Problem to solve: Quote only the span from the first line of the entries to the line containing "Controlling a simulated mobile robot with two", both ends kept. Leave every picture out.

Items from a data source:
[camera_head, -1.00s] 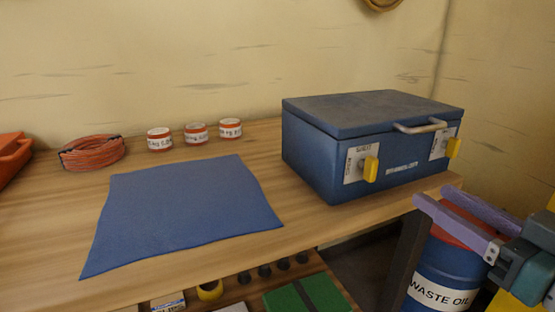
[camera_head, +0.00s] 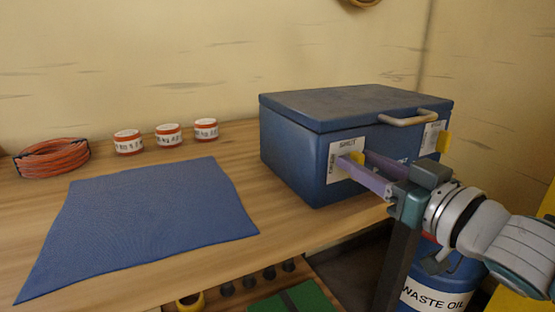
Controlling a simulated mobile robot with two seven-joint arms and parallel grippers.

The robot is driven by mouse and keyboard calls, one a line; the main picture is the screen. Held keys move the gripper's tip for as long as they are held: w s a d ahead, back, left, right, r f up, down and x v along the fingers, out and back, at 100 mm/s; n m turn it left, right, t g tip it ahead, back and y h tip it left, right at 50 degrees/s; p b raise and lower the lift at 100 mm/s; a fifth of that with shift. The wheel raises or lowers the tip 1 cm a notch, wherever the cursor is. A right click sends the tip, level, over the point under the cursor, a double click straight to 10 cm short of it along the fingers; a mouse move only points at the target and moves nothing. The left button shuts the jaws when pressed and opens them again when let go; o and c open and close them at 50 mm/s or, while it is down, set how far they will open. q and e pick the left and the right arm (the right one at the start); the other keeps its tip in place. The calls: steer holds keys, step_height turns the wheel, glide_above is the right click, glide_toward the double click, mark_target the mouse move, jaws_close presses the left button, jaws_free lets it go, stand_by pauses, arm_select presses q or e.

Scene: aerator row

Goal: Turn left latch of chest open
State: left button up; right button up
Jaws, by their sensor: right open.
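A blue chest (camera_head: 292,150) with a closed lid stands at the right of the workbench. Its left latch (camera_head: 356,158) is a yellow knob on a white plate marked SHUT and OPEN, mostly hidden behind a finger. The right latch (camera_head: 443,141) is yellow and shows at the chest's right end. My right gripper (camera_head: 358,160) is open, its two purple fingers reaching to the left latch; I cannot tell whether they touch it. My left gripper is not in view.
A metal handle (camera_head: 408,118) juts from the lid's front edge, above my right gripper. A blue mat (camera_head: 140,215) lies left of the chest. Three small tins (camera_head: 168,136) and an orange cable coil (camera_head: 52,158) stand behind it. A WASTE OIL drum (camera_head: 432,293) stands below.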

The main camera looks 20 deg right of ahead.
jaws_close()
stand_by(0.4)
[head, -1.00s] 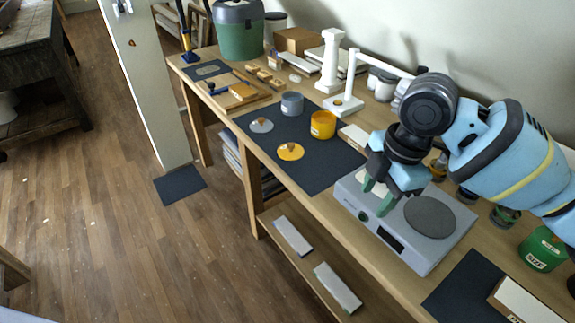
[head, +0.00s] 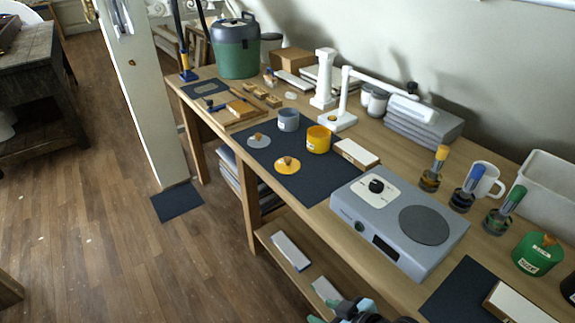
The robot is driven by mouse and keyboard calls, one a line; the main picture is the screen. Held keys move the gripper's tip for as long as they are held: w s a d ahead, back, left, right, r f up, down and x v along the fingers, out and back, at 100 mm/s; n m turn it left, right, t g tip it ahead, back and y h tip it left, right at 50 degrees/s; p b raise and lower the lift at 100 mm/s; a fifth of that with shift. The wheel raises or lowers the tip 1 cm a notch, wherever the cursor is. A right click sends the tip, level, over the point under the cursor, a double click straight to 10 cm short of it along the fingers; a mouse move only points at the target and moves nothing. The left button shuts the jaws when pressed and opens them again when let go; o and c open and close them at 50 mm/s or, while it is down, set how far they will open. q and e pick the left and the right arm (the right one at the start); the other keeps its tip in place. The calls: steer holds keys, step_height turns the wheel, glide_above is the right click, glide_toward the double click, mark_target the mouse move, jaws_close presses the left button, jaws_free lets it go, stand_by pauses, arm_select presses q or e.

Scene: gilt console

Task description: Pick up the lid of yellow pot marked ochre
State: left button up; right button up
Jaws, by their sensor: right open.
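The yellow pot (head: 318,142) stands upright and open on a dark mat, with a pale label on its side. Its yellow lid (head: 291,169), a flat disc with a brown knob, lies on the mat to the front left of the pot. My right gripper (head: 345,315) is at the bottom edge, mostly cut off by the frame, well below and apart from the lid. It is open, and I see nothing held in it. My left gripper is not in view.
A grey pot (head: 289,121) and its grey lid (head: 258,140) share the dark mat (head: 317,184). A white block (head: 356,153) lies right of the yellow pot. A grey hotplate device (head: 378,240) stands nearer. Brush jars and a green pot (head: 537,254) are at right.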

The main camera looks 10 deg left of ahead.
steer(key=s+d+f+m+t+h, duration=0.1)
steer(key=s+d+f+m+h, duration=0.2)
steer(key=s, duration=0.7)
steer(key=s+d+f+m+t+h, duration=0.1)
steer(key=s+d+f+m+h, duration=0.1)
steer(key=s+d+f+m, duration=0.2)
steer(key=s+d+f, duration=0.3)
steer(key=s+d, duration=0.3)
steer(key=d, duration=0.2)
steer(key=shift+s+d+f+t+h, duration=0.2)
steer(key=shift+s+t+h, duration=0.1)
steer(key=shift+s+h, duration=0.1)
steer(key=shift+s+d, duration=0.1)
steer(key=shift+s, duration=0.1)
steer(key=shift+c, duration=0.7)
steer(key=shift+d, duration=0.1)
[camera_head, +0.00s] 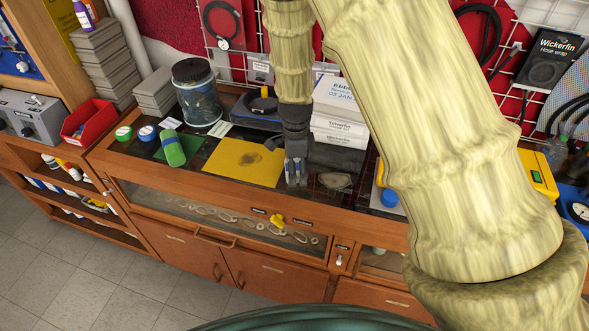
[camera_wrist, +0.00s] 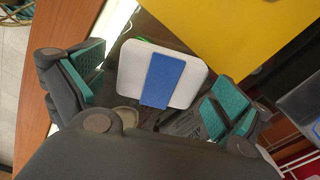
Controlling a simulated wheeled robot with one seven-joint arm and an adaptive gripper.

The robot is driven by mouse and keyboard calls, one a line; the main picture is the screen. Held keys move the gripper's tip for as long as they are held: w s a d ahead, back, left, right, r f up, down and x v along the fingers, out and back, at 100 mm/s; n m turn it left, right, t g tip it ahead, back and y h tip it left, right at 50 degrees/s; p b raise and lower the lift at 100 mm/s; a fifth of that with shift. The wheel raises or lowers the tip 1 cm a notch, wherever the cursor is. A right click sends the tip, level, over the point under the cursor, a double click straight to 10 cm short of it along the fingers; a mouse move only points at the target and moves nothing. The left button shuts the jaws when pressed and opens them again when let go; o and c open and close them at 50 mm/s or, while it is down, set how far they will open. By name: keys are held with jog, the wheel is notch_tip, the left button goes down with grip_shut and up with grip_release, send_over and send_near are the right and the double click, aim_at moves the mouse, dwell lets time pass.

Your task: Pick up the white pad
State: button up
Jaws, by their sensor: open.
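The white pad (camera_wrist: 131,82) is a rounded white block with a blue band (camera_wrist: 161,79) across its middle and a bit of green at its far edge. It shows in the wrist view between the two fingers of my gripper (camera_wrist: 158,88), with gaps on both sides. The fingers have teal inner faces and stand apart, holding nothing. I cannot tell how far the pad lies below the fingertips. In the head view my gripper (camera_head: 296,172) points down at the bench top, just right of the yellow sheet (camera_head: 236,163). I cannot make out the white pad there.
The wooden bench edge (camera_wrist: 46,100) runs close by on the left in the wrist view. A small brownish item (camera_head: 335,181) lies right of my gripper. White boxes (camera_head: 338,112) stand behind it. A green roll (camera_head: 172,149) and a jar (camera_head: 197,95) are at left.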

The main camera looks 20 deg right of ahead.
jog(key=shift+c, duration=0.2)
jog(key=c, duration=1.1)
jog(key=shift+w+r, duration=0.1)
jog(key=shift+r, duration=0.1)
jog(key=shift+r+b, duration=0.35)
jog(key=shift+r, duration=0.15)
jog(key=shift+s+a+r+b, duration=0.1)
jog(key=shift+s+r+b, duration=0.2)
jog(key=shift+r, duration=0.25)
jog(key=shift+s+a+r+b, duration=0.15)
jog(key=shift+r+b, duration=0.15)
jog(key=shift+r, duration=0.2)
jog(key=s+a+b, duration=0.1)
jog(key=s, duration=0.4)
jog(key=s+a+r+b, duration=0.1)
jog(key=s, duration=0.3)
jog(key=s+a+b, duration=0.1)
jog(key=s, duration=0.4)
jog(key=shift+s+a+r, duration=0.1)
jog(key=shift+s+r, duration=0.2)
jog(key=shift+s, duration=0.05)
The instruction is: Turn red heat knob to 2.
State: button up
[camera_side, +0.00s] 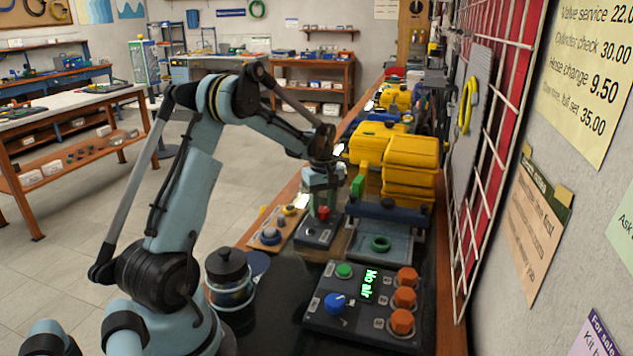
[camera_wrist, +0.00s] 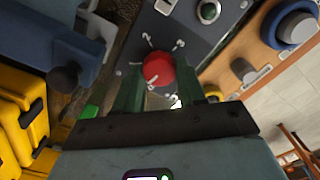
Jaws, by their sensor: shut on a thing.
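The red heat knob (camera_side: 323,213) stands on a dark grey control box (camera_side: 313,236) on the bench. In the wrist view the red knob (camera_wrist: 158,69) sits between the green fingers of my gripper (camera_wrist: 160,85), with white marks around it on the panel. My gripper (camera_side: 322,200) points down over the box and is shut on the knob. A pale pointer mark shows on the knob, but I cannot read which number it faces.
A wooden board with a blue-and-grey knob (camera_side: 270,236) lies left of the box. A panel with a "No air" display (camera_side: 369,284), a blue knob and orange knobs is nearer. Yellow cases (camera_side: 409,166) and a blue-grey press (camera_side: 385,214) stand to the right. A dark jar (camera_side: 228,275) stands at front left.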

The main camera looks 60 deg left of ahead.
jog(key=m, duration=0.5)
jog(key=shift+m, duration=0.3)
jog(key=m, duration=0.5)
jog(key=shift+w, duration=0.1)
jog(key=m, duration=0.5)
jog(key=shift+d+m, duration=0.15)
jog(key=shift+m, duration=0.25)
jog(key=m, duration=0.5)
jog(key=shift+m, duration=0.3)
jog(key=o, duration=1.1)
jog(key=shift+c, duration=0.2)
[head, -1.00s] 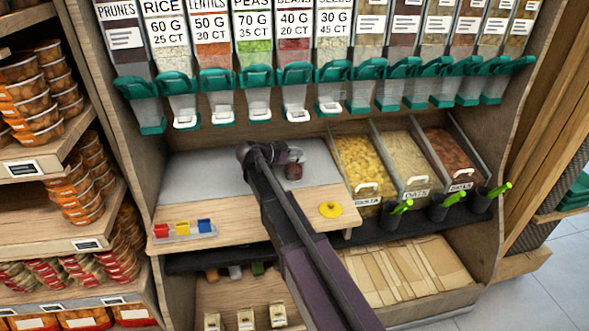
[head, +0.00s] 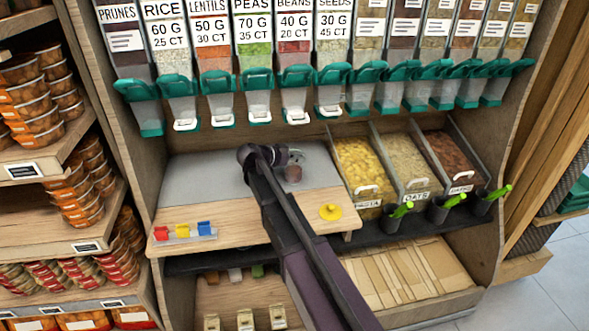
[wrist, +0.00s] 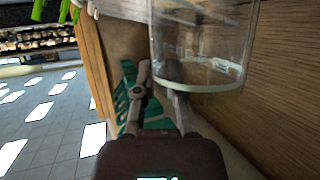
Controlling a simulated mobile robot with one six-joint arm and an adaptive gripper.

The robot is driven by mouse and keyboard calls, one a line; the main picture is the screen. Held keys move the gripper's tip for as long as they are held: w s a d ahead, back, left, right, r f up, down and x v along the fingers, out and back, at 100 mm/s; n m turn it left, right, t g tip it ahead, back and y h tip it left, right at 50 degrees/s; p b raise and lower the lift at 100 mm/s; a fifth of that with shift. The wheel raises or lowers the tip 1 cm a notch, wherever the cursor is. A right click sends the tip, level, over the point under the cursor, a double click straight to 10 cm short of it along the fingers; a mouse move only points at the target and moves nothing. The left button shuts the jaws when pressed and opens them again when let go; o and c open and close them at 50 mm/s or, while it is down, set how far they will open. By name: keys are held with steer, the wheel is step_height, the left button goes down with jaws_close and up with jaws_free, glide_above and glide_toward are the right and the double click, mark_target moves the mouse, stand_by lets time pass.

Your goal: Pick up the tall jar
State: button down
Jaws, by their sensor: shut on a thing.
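The tall jar is clear glass. It fills the top middle of the wrist view (wrist: 205,45), with a pale ring at its near end. In the head view the jar (head: 293,173) is small, at the back right of the counter beside my arm's end. My gripper (wrist: 157,75) is shut on the jar at its left wall. One finger is left of the wall; the other overlaps the glass. In the head view my gripper (head: 287,160) is partly hidden by my own arm. I cannot tell whether the jar's base touches the counter.
A yellow round lid (head: 330,212) lies on the wooden counter front (head: 240,220). Food bins (head: 367,172) stand close on the right. Dispensers with green spouts (head: 257,78) hang above. The grey counter's left part is clear.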

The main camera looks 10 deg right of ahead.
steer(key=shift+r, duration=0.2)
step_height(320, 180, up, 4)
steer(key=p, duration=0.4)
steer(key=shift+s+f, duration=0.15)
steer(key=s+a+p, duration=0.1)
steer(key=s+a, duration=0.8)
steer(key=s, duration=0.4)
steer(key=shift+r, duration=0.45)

Result of the exercise:
[camera_head, -1.00s] 
[camera_head, +0.00s] 
Controlling a simulated mobile robot with two seven-joint arms and parallel grippers.

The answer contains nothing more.